Wadada Leo Smith: Ten Freedom Summers

Rating: ★★★★

Record and Artist Details

Musicians:

Tom Peters (b)
Jan Karlin (vla)
Anthony Davis (p)
Pheeroan akLaff (d)
Lorenz Gamma (vln)
John Lindberg (b)
Peter Jacobson (clo)
Jeff Von Der Schmidt (cond)
Shalini Vijayan (vln)
Wadada Leo Smith (t)
Alison Bjorkedal (hp)
Susie Ibarra (d)
Larry Kaplan (fl)
Jim Foschia (cl)
Lynn Vartan (perc)

Label:

Cuneiform Rune

August/2012

Catalogue Number:

350/351/352/353

RecordDate:

4-6 Nov 2011

It might seem glib to say that a serious subject such as the Civil Rights movement, or more precisely its landmark moments, from the Montgomery Bus Boycott to the Little Rock Nine, require serious music. But this deeply moving and artistically ambitious work gives credence to the statement. Smith brings immense gravitas to the concert performances on this handsomely packaged four-disc set. Throughout his career, the trumpeter-composer has staked his claim as a purveyor of ideas, concepts and ‘imaginings’ in the most complete way, and the epic, multi-textured nature of the music shows his ambition to be undimmed. A continuum is created between three ensembles – the Golden quartet, the same group augmented to a quintet and Southwest Chamber Music [tentet] – and it is in the flow of sounds from brass and rhythm section to strings that the magic lies. Each unit is highly individual, texturally, but nonetheless connected by way of the ambiences they serve to create, and although it is tempting to argue that the four-piece really represents Smith's improvisatory dynamic, and the ten-piece his composerly exertions, the dividing line is not so clear.

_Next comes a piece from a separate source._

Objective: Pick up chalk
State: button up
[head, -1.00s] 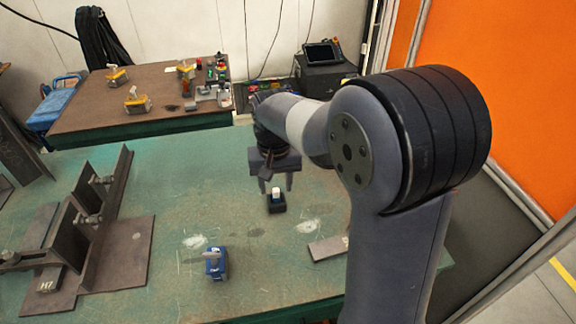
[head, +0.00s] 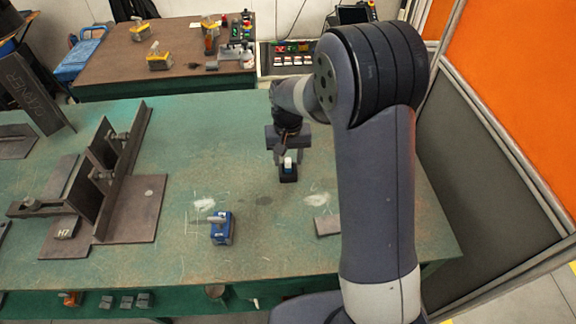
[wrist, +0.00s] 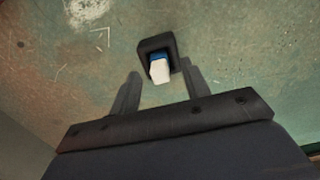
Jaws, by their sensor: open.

Rather than create a jazz-contemporary classical amalgamation there is as much writing in the small group as there is playing in the large, and what Smith is really doing is showing how the piercing timbres of brass, piano, bass and drums can have effective cousins and counterpoints in harps, violins and cellos, how the extraversion and intimacy of the ‘club’ group coheres with the intimacy and extraversion of the ‘chamber’ ensemble. Tenderness and violence, in line with the subject matter, are not separate and equal but rather liable to move in and out of each other, as populations, of all races, do, under the essentially human impulse of migration and social reconstruction. Of the 19 pieces on offer it is difficult to chose a highlight, but for its bottomless emotional depth and gripping use of imagery – Davis' piano figures are healing, baptismal waters; akLaff's drums are feint, tortured breaths; Smith's trumpet lines are howl and hymn – then ‘September 11, 2001: A Memorial’ is hard to top. It is part of a grandiose musical fresco that captures a key moment of history without the slightest concession to sentimentality or artifice.